### WHAT IS NEEDED
Please repeat all of the listing exactly.

### DATASET RECORDS
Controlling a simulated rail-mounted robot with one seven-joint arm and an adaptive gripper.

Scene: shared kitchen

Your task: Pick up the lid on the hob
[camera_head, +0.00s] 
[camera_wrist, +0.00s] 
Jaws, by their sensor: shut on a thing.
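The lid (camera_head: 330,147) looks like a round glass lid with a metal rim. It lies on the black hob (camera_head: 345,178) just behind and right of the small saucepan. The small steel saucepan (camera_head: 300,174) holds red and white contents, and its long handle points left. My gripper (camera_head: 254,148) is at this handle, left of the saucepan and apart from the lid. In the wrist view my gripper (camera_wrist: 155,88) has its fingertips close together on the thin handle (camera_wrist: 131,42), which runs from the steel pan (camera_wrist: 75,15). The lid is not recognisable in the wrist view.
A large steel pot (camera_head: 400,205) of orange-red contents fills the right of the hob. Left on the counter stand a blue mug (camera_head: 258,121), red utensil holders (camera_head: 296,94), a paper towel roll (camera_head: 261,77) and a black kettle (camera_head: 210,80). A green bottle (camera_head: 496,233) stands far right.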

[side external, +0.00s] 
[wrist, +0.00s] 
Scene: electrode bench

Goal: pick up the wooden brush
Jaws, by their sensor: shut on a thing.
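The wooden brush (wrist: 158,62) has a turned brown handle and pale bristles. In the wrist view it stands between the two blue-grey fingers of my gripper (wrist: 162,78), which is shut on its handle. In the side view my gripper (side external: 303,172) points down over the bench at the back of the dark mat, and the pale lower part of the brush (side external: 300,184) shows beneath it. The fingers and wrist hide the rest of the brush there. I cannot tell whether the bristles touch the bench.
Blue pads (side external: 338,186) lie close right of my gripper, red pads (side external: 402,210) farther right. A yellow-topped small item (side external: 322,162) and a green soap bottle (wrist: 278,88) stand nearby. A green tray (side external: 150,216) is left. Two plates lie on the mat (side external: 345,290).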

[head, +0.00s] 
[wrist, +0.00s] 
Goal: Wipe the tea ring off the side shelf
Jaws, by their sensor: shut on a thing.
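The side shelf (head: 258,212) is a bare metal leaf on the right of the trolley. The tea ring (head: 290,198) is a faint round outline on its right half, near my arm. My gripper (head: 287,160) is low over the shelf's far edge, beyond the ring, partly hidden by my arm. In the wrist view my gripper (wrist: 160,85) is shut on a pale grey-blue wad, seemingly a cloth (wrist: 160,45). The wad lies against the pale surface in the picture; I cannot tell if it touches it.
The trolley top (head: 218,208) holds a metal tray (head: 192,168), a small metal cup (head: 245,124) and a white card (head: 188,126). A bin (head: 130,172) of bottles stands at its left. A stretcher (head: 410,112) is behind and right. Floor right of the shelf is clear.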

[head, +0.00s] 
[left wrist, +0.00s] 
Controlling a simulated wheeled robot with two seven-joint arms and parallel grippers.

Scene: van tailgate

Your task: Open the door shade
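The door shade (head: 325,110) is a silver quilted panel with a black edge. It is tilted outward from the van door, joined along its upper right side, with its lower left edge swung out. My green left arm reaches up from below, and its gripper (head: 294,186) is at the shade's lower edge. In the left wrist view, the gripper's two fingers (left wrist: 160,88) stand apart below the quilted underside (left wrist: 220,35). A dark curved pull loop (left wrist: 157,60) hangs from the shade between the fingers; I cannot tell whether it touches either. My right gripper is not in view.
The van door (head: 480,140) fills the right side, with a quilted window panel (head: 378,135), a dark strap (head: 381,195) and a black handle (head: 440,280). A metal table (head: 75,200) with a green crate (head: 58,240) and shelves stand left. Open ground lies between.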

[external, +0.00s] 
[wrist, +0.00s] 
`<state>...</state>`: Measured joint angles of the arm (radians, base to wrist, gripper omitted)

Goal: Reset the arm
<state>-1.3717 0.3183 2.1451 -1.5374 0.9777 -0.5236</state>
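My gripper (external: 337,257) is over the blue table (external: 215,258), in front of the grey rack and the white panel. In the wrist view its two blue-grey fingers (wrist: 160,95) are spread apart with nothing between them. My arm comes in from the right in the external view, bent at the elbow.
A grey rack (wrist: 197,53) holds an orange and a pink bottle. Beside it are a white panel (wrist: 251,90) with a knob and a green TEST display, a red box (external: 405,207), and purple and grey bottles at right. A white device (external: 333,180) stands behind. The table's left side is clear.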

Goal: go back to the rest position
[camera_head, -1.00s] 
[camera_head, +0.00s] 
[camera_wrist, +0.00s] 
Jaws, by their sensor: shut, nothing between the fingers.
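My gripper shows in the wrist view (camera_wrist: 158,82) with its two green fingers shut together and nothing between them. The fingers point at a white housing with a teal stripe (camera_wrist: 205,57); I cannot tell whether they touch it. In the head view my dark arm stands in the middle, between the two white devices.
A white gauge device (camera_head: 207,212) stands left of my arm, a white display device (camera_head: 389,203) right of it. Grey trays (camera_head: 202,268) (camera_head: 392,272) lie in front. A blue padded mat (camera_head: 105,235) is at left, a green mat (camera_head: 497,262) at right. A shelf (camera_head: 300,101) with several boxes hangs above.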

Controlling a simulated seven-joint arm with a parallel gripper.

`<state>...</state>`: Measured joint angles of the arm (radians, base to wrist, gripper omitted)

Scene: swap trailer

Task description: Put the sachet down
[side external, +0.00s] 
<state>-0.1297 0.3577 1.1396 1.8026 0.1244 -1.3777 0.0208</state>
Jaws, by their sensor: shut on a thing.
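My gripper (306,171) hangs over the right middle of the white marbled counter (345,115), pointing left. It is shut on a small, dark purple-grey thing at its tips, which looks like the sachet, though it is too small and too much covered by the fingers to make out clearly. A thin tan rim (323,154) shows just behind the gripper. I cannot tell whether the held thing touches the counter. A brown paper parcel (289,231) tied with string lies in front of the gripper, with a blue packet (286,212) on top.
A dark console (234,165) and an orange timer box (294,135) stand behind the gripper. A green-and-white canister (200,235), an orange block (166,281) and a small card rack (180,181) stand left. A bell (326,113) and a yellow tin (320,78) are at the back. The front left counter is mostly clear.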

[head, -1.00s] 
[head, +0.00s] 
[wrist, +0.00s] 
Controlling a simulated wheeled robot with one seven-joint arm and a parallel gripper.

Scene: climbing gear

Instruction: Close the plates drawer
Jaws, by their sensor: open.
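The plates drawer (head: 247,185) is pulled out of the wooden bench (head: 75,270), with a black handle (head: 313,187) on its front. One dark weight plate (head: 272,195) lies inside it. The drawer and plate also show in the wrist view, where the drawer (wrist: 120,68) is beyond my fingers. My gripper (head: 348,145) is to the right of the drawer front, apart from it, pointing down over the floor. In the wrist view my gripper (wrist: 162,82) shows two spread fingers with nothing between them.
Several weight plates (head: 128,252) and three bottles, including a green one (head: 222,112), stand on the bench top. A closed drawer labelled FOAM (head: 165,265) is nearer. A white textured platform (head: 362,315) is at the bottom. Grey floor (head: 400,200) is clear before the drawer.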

### TASK SOLUTION
Controlling a simulated rail-mounted robot with one seven-joint arm and an adaptive gripper.

Scene: shared kitchen

Your task: Pick up the lid on the hob
[camera_head, +0.00s] 
[camera_wrist, +0.00s] 
Jaws, by their sensor: shut on a thing.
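The lid (camera_head: 330,147) looks like a round glass lid with a metal rim. It lies on the black hob (camera_head: 345,178) just behind and right of the small saucepan. The small steel saucepan (camera_head: 300,174) holds red and white contents, and its long handle points left. My gripper (camera_head: 254,148) is at this handle, left of the saucepan and apart from the lid. In the wrist view my gripper (camera_wrist: 155,88) has its fingertips close together on the thin handle (camera_wrist: 131,42), which runs from the steel pan (camera_wrist: 75,15). The lid is not recognisable in the wrist view.
A large steel pot (camera_head: 400,205) of orange-red contents fills the right of the hob. Left on the counter stand a blue mug (camera_head: 258,121), red utensil holders (camera_head: 296,94), a paper towel roll (camera_head: 261,77) and a black kettle (camera_head: 210,80). A green bottle (camera_head: 496,233) stands far right.

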[side external, +0.00s] 
[wrist, +0.00s] 
Scene: electrode bench

Goal: pick up the wooden brush
Jaws, by their sensor: shut on a thing.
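The wooden brush (wrist: 158,62) has a turned brown handle and pale bristles. In the wrist view it stands between the two blue-grey fingers of my gripper (wrist: 162,78), which is shut on its handle. In the side view my gripper (side external: 303,172) points down over the bench at the back of the dark mat, and the pale lower part of the brush (side external: 300,184) shows beneath it. The fingers and wrist hide the rest of the brush there. I cannot tell whether the bristles touch the bench.
Blue pads (side external: 338,186) lie close right of my gripper, red pads (side external: 402,210) farther right. A yellow-topped small item (side external: 322,162) and a green soap bottle (wrist: 278,88) stand nearby. A green tray (side external: 150,216) is left. Two plates lie on the mat (side external: 345,290).

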[head, +0.00s] 
[wrist, +0.00s] 
Goal: Wipe the tea ring off the side shelf
Jaws, by their sensor: shut on a thing.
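The side shelf (head: 258,212) is a bare metal leaf on the right of the trolley. The tea ring (head: 290,198) is a faint round outline on its right half, near my arm. My gripper (head: 287,160) is low over the shelf's far edge, beyond the ring, partly hidden by my arm. In the wrist view my gripper (wrist: 160,85) is shut on a pale grey-blue wad, seemingly a cloth (wrist: 160,45). The wad lies against the pale surface in the picture; I cannot tell if it touches it.
The trolley top (head: 218,208) holds a metal tray (head: 192,168), a small metal cup (head: 245,124) and a white card (head: 188,126). A bin (head: 130,172) of bottles stands at its left. A stretcher (head: 410,112) is behind and right. Floor right of the shelf is clear.

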[head, +0.00s] 
[left wrist, +0.00s] 
Controlling a simulated wheeled robot with two seven-joint arms and parallel grippers.

Scene: van tailgate

Your task: Open the door shade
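The door shade (head: 325,110) is a silver quilted panel with a black edge. It is tilted outward from the van door, joined along its upper right side, with its lower left edge swung out. My green left arm reaches up from below, and its gripper (head: 294,186) is at the shade's lower edge. In the left wrist view, the gripper's two fingers (left wrist: 160,88) stand apart below the quilted underside (left wrist: 220,35). A dark curved pull loop (left wrist: 157,60) hangs from the shade between the fingers; I cannot tell whether it touches either. My right gripper is not in view.
The van door (head: 480,140) fills the right side, with a quilted window panel (head: 378,135), a dark strap (head: 381,195) and a black handle (head: 440,280). A metal table (head: 75,200) with a green crate (head: 58,240) and shelves stand left. Open ground lies between.

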[external, +0.00s] 
[wrist, +0.00s] 
`<state>...</state>`: Measured joint angles of the arm (radians, base to wrist, gripper omitted)

Goal: Reset the arm
<state>-1.3717 0.3183 2.1451 -1.5374 0.9777 -0.5236</state>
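My gripper (external: 337,257) is over the blue table (external: 215,258), in front of the grey rack and the white panel. In the wrist view its two blue-grey fingers (wrist: 160,95) are spread apart with nothing between them. My arm comes in from the right in the external view, bent at the elbow.
A grey rack (wrist: 197,53) holds an orange and a pink bottle. Beside it are a white panel (wrist: 251,90) with a knob and a green TEST display, a red box (external: 405,207), and purple and grey bottles at right. A white device (external: 333,180) stands behind. The table's left side is clear.

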Goal: go back to the rest position
[camera_head, -1.00s] 
[camera_head, +0.00s] 
[camera_wrist, +0.00s] 
Jaws, by their sensor: shut, nothing between the fingers.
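My gripper shows in the wrist view (camera_wrist: 158,82) with its two green fingers shut together and nothing between them. The fingers point at a white housing with a teal stripe (camera_wrist: 205,57); I cannot tell whether they touch it. In the head view my dark arm stands in the middle, between the two white devices.
A white gauge device (camera_head: 207,212) stands left of my arm, a white display device (camera_head: 389,203) right of it. Grey trays (camera_head: 202,268) (camera_head: 392,272) lie in front. A blue padded mat (camera_head: 105,235) is at left, a green mat (camera_head: 497,262) at right. A shelf (camera_head: 300,101) with several boxes hangs above.

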Controlling a simulated seven-joint arm with a parallel gripper.

`<state>...</state>`: Measured joint angles of the arm (radians, base to wrist, gripper omitted)

Scene: swap trailer

Task description: Put the sachet down
[side external, +0.00s] 
<state>-0.1297 0.3577 1.1396 1.8026 0.1244 -1.3777 0.0208</state>
Jaws, by their sensor: shut on a thing.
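My gripper (306,171) hangs over the right middle of the white marbled counter (345,115), pointing left. It is shut on a small, dark purple-grey thing at its tips, which looks like the sachet, though it is too small and too much covered by the fingers to make out clearly. A thin tan rim (323,154) shows just behind the gripper. I cannot tell whether the held thing touches the counter. A brown paper parcel (289,231) tied with string lies in front of the gripper, with a blue packet (286,212) on top.
A dark console (234,165) and an orange timer box (294,135) stand behind the gripper. A green-and-white canister (200,235), an orange block (166,281) and a small card rack (180,181) stand left. A bell (326,113) and a yellow tin (320,78) are at the back. The front left counter is mostly clear.

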[head, -1.00s] 
[head, +0.00s] 
[wrist, +0.00s] 
Controlling a simulated wheeled robot with one seven-joint arm and a parallel gripper.

Scene: climbing gear

Instruction: Close the plates drawer
Jaws, by their sensor: open.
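The plates drawer (head: 247,185) is pulled out of the wooden bench (head: 75,270), with a black handle (head: 313,187) on its front. One dark weight plate (head: 272,195) lies inside it. The drawer and plate also show in the wrist view, where the drawer (wrist: 120,68) is beyond my fingers. My gripper (head: 348,145) is to the right of the drawer front, apart from it, pointing down over the floor. In the wrist view my gripper (wrist: 162,82) shows two spread fingers with nothing between them.
Several weight plates (head: 128,252) and three bottles, including a green one (head: 222,112), stand on the bench top. A closed drawer labelled FOAM (head: 165,265) is nearer. A white textured platform (head: 362,315) is at the bottom. Grey floor (head: 400,200) is clear before the drawer.

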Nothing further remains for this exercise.